Problems once again appear to be on the rise in China. Chinese companies defaulted on 39.2 billion yuan ($5.78 billion) of domestic bonds in the first four months of 2019, 3.4 times the total for the same period of 2018, according to data compiled by Bloomberg. For the moment, there’s little sign of the problems spreading far beyond Chinese borders. In most advanced economies, as well as quite a few emerging markets (Turkey and Argentina excluded), bond spreads — the amount charged for risk, be that credit risk or liquidity risk — are still at or near historically low levels.

But conditions can change on a dime, as the short-lived drama at the end of 2018 amply demonstrated. Between mid-October and the end of the year spreads on investment grade bonds widened by around 50 bps, all on the back of “relatively modest amounts of news,” Cunliffe noted. “Since then, these moves have fully retraced – spreads at the start of May were the same as they were in mid-October last year.
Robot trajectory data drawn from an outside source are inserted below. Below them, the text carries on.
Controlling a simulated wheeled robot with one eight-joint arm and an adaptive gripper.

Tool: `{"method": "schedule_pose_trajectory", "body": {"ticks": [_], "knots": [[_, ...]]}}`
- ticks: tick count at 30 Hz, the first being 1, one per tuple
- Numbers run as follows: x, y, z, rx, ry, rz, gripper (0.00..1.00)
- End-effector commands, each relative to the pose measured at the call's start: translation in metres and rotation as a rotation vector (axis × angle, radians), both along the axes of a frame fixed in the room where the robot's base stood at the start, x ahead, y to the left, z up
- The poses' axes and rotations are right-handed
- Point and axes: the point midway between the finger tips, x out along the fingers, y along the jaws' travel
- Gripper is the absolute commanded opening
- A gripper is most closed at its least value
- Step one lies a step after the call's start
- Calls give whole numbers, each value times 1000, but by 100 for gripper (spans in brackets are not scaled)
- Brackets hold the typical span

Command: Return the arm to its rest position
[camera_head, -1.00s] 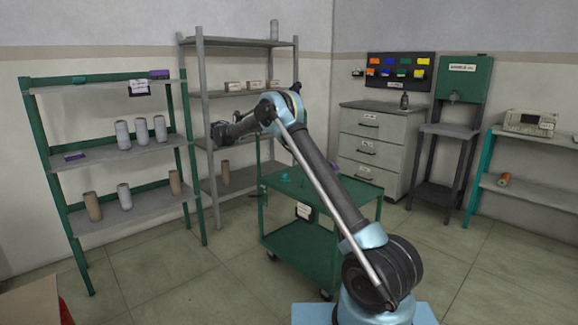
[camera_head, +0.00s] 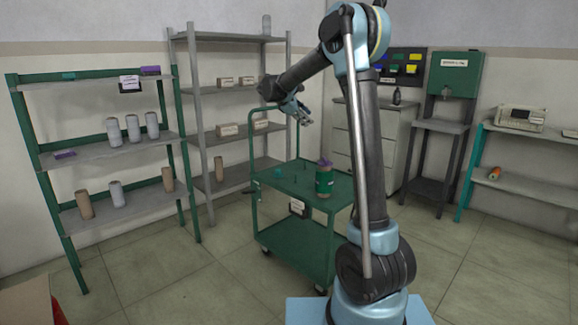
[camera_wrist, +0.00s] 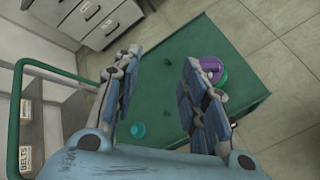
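My gripper (camera_head: 302,117) hangs above the back part of the green cart (camera_head: 262,178), pointing down and to the right in the head view. In the wrist view my gripper (camera_wrist: 157,88) has its two fingers apart with nothing between them, above the cart top (camera_wrist: 165,80). My arm (camera_head: 368,150) stands up from its base and bends at a raised elbow.
A small teal piece (camera_head: 278,172) and thin pegs are on the cart. A green-framed rack (camera_head: 100,150) with several bobbins stands at left. A grey shelf (camera_head: 205,131) with boxes is behind. Drawers (camera_head: 398,135) stand at the back right.

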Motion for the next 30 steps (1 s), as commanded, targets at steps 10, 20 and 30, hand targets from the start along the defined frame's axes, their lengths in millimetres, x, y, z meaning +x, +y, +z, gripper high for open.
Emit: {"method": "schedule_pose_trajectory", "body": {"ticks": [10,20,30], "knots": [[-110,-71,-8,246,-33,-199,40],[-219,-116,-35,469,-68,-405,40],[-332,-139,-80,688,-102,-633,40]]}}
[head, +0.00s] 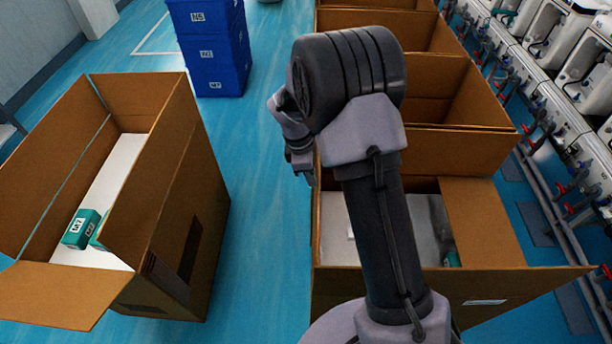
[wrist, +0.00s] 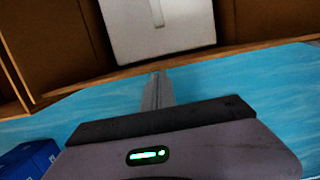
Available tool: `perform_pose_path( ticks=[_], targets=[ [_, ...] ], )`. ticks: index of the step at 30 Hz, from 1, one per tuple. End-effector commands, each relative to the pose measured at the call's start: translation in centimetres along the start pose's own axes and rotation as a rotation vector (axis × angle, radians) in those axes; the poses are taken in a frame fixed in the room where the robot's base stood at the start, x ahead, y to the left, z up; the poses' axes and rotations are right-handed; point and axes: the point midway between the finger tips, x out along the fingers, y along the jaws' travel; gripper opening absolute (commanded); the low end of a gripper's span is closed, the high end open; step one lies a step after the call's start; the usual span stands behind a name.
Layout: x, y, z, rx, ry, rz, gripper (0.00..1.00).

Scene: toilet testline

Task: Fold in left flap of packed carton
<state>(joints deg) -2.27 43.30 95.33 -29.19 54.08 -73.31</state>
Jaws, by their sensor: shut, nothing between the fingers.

Bonds in other currencies and high yield bonds went on a similar round trip.”

When it comes to expectations about the value of debt, the market can be highly susceptible to changes in sentiment, meaning a “correction can come very quickly”. As Cunliffe warns, given the “current compression of risk pricing,” not to mention the sheer abundance of poor quality, mispriced bonds out there, “such a correction could be a sharp one.” By Don Quijones.